Sunday 27 December 2015

3 Big Car Tech Trends From 2015





















Every year technology becomes more of a force in the automotive space, and 2015 was a particularly prolific period. But as the three most significant developments of the past 12 months show, not all the changes were positive and some were downright disruptive. This trio of developments not only helped shape the past year in car tech, but will likely have ramifications into 2016 and beyond.

 1. The Car Hack Heard Around the World
Prior to this summer, car hacks had primarily been performed by researchers after they had hard-wired into a vehicle. But then security experts Charlie Miller and Chris Valasek, who first gained attention in 2013 by taking control of a car while in the backseat with a journalist at the wheel, returned with a wild and willful second act.
The same journalist drove Miller's 2014 Jeep Cherokee on a St. Louis highway while the two hackers remotely played harmless tricks like cranking the stereo. But then the researches upped the ante and performed more dangerous intrusions such as disabling the transmission while a big rig bore down on the vehicle. The stunt prompted Fiat Chrysler to recall millions of its vehicles, and was followed by the introduction of a bill in the U.S. Senate designed to protect car buyers via a rating system based on a vehicle's vulnerability to hacking, though it has not seen any action.
Several other high-profile hacks occurred within weeks, and the media attention and public concern caused automakers and suppliers to alter their connected car strategies—and hire some of the same researchers who caused the outcry—even though there hasn't been one single case of hacking in the wild.
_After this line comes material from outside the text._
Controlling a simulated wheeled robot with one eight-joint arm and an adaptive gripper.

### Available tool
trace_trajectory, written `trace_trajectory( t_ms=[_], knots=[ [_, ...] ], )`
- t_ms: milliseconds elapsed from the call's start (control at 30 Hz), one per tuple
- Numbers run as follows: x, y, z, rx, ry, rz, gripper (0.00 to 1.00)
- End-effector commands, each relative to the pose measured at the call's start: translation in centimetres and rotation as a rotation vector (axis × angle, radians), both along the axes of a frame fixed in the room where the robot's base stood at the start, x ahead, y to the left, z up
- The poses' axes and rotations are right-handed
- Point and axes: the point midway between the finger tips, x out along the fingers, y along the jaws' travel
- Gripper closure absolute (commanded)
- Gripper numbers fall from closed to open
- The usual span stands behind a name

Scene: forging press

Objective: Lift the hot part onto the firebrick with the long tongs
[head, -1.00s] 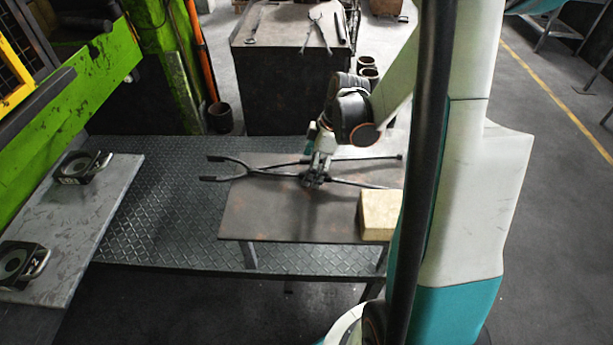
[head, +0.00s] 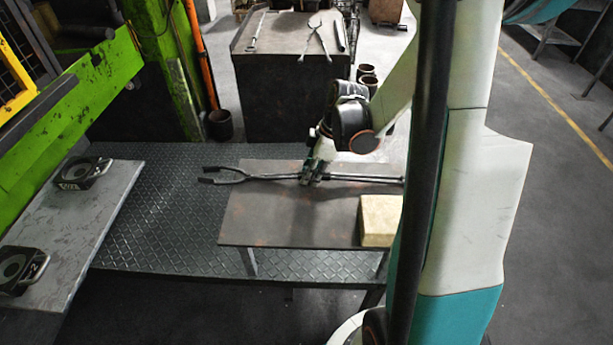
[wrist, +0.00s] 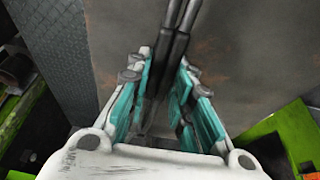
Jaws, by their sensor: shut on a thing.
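The long tongs (head: 275,178) are dark metal, above the brown metal plate, with their jaws pointing left past its edge. Their handles lie close together to the right of my gripper (head: 314,175). My gripper is shut around the tongs near the middle; in the wrist view the dark rods (wrist: 172,55) run between its teal fingers (wrist: 160,85). The jaws look empty. The pale firebrick (head: 379,222) sits at the plate's front right corner, partly hidden by my body. I cannot make out a glowing hot part in either view.
The plate (head: 270,225) stands on a dark checkered bench (head: 150,235). Two dark numbered blocks with round hollows (head: 84,172) (head: 22,268) rest on a grey slab (head: 95,215) at left, beside the green press frame (head: 85,95). A dark cabinet with tools (head: 290,85) stands behind.

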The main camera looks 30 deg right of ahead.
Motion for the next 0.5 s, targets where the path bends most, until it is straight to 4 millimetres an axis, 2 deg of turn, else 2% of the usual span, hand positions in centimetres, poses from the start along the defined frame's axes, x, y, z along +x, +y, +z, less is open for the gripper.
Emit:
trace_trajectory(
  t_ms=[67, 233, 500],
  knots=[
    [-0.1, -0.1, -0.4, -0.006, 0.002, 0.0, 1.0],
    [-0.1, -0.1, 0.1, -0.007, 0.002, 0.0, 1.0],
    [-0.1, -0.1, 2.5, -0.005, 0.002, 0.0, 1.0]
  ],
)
2. Tesla "Autopilot" Gets Oversold
Although Tesla made clear that "truly driverless cars are still a few years away" when it released its Autopilot feature for the Model S via a software upgrade, some drivers didn't get the message. This led to videos showing near-collisions from drivers who relied too much on the semiautonomous technology or did stupid and dangerous things such as shaving and eating breakfast while driving on the German autobahn and climbing into the back seat as a Model S barreled down a Dutch highway.
Lost in all the media hoopla is that Autopilot didn't really add anything that other cars with semi-autonomous driving technology already have, except for an automatic lane-change feature. But it made clear that fully self-driving technology—or at least human drivers being prepared to handle letting go of the wheel—is still years away.

3. Apple CarPlay and Android Auto Take Over
It took more than a year after they were introduced for Apple CarPlay and Android Auto to finally appear in new vehicles—during which time some automakers expressed reservation about allowing the tech giants' smartphone integration platforms into their dashboards and access to their data.
But when the two systems started to trickle into vehicles, they made a very compelling case for skipping automakers' own infotainment systems with their kludgy interfaces and convoluted and sometimes costly connection schemes.

Car Technology

After having a Pioneer aftermarket head unit with CarPlay installed in one of my own vehicle and trying it in several new models from General Motors, I found that it sets a new standard for seamless automotive infotainment. In addition to largely superior music, phone, and messaging features, the Maps function is better than most built-in navigation systems since it uses the familiar pinch-to-zoom feature found on an iPhone (and that's only now being implemented by automakers) and finds points of interest via a cloud-based search instead of a static onboard database. It also doesn't require a separate data plan for the car, an OEM-specific gateway app that often requires registration, or both.
By doing away with such complexity and costs, Apple CarPlay and Android Auto could spell the death knell for OEM infotainment systems starting in 2016.